In cases where a BPM Tool implements the Ws * specifications, it is an Orchestration Engine for all practical purposes. The distinction again being that BPM tools rely on Vendor-Specific BPMN and Orchestration tools rely on Vendor-Neutral BPEL.
In cases where both BPM and Orchestration need to coexist, limit BPM to application architecture (e.g. MVC style) and let Orchestration promote the sharing of enterprise assets.
An ESB is an entirely different animal. It should used for asynchronous, rather than synchronous processes and relies on a different set of design patterns (i.e. Service Broker, Asynchronous Queuing, Intermediate Routing, and the Content Enricher patterns)
Web services is a Service Oriented Architecture implementation.
But, can we say that CORBA, RMI and the Java EE platform are also an implementation of SOA?
If you say that SOA means WS-* standards, then the answer is "no".
But if SOA means distributed components communicating using an agreed-upon protocol, then the answer is yes, you can think of CORBA, RMI, and Java EE as SOA. (My advice is to drop the "2" - it's been out of the picture for a long time.

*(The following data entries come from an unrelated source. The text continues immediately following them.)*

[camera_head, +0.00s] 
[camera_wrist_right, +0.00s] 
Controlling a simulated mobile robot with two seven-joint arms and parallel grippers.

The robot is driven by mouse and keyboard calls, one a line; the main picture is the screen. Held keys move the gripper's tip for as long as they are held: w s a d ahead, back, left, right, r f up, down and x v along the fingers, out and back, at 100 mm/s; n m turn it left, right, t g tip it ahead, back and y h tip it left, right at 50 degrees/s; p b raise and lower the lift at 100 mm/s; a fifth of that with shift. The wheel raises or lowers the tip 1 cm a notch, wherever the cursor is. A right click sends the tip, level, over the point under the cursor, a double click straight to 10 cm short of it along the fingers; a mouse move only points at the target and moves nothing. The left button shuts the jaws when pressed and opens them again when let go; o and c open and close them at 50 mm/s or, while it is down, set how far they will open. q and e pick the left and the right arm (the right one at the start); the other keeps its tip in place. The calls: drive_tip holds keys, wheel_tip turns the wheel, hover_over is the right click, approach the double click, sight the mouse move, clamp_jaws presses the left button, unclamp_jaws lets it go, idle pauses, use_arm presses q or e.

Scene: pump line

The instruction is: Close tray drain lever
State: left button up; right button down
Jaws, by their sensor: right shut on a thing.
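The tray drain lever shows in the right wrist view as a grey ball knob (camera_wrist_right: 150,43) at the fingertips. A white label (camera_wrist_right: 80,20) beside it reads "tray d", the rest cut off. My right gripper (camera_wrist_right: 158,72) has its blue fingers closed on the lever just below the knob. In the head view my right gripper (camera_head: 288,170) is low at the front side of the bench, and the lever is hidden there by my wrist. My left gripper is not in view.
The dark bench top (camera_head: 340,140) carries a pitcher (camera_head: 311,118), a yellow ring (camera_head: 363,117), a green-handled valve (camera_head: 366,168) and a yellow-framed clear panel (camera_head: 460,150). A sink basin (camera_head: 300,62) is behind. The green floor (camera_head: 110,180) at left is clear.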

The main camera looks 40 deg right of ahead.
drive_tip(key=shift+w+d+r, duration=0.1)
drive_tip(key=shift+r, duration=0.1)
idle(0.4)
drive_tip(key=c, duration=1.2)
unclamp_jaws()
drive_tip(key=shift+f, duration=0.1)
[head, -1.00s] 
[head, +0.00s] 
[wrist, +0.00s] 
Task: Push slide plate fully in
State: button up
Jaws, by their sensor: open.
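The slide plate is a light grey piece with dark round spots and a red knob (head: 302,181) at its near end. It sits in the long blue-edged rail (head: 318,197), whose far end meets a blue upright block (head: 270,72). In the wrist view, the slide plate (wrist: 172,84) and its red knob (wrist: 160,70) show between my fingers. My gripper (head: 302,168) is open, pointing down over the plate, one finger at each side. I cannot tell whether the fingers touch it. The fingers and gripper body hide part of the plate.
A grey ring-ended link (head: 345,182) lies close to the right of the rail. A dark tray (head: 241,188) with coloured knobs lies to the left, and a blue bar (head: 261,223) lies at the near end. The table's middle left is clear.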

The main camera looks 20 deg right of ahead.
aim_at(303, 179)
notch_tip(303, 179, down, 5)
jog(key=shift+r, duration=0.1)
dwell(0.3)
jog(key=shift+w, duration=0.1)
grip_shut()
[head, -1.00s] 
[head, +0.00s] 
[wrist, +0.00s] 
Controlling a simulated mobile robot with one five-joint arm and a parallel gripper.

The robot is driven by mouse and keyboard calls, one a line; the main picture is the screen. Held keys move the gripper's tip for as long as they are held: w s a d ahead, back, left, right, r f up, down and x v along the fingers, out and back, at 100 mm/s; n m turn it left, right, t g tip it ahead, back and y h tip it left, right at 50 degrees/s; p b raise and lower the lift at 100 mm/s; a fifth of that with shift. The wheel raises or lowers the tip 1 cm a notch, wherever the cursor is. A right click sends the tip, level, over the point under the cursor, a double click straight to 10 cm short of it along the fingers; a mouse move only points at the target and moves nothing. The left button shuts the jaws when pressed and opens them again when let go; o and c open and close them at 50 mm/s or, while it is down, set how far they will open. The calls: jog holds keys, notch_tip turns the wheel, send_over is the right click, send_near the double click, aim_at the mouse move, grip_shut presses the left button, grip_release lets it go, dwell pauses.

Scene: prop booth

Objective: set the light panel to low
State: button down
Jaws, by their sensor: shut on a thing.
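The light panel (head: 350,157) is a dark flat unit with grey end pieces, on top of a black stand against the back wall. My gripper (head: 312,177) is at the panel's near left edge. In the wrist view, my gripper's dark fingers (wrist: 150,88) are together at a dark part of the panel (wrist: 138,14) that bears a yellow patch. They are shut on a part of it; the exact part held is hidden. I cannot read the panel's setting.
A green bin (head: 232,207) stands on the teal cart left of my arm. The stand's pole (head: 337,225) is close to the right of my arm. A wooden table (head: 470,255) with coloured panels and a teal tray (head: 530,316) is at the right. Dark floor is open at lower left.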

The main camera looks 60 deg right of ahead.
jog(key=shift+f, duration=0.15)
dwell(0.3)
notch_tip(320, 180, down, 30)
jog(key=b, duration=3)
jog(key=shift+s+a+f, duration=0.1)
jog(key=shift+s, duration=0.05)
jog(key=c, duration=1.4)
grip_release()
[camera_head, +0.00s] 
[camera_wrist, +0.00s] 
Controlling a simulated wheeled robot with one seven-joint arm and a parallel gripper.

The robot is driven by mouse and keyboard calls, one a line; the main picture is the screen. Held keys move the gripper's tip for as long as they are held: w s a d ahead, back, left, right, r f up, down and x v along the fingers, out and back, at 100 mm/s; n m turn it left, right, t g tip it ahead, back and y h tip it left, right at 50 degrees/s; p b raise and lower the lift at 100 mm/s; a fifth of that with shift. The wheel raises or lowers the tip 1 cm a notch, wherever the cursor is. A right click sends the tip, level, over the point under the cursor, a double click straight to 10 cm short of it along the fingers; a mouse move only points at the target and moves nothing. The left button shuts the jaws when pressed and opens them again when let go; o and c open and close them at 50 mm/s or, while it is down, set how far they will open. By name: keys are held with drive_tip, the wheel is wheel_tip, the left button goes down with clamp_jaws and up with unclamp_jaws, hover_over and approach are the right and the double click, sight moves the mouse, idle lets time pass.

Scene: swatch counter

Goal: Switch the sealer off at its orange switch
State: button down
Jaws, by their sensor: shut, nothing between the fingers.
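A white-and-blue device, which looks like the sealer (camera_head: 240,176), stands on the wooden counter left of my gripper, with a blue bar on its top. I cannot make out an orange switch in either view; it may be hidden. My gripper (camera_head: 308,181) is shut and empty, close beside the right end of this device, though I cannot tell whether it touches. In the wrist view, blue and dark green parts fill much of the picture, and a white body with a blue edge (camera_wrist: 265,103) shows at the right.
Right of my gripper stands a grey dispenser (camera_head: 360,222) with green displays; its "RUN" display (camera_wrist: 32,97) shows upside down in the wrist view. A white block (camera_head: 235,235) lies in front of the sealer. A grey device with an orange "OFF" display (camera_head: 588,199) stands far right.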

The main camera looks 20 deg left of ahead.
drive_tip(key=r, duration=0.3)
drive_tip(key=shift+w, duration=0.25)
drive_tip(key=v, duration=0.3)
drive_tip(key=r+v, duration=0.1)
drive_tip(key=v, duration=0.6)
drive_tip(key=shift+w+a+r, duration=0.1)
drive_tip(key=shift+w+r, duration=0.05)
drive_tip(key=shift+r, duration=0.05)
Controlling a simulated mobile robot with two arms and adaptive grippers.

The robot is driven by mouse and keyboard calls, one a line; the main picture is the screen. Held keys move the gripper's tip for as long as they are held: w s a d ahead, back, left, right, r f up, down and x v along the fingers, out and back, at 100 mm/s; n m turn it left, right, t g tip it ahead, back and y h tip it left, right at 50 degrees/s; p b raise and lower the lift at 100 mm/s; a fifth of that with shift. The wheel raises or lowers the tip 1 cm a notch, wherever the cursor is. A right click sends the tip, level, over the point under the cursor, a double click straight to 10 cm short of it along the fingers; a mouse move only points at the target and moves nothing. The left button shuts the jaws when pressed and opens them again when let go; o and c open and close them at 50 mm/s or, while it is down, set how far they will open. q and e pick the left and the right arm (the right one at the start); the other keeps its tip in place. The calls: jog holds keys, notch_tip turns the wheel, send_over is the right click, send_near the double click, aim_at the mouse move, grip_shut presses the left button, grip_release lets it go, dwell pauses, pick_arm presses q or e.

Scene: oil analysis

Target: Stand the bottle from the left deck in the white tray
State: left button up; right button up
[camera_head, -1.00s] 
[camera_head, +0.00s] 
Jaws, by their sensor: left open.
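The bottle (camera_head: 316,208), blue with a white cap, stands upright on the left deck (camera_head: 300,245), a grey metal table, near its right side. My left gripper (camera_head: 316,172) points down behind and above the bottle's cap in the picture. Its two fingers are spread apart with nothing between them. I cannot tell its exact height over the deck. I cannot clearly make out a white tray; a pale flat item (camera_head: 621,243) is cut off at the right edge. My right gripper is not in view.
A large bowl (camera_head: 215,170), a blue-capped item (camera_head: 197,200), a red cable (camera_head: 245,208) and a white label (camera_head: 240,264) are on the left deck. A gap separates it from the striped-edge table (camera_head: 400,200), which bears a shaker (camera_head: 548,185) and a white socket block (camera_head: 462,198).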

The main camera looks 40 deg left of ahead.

Please refer to it as Java EE unless you want to appear out-of-date.)
Even web services have at least two flavors: SOAP and REST. You might also include XML-RCP.
The difference in all cases is the choice of protocol.
SOAP uses its own XML request/response idiom over HTTP.
REST is straight HTTP - GET, POST, URL for every request.
CORBA uses an OMG standard protocol. Interoperability between ORBs, and different bindings for each language, used to be a big problem. It's been so long since I've used CORBA that I have no idea of the current state of the art. I don't know anyone who uses CORBA anymore. From my vantage point, it's a failed, dead technology.
RMI is the Java-only answer to CORBA. All endpoints must be implemented in Java and speak RMI.
Java EE uses RMI as the underpinnings of EJBs.
Simple and open win: that's why HTTP-based protocols are growing in popularity.
yes. WS-* is one of the mostly used ways in which SOA is implemented.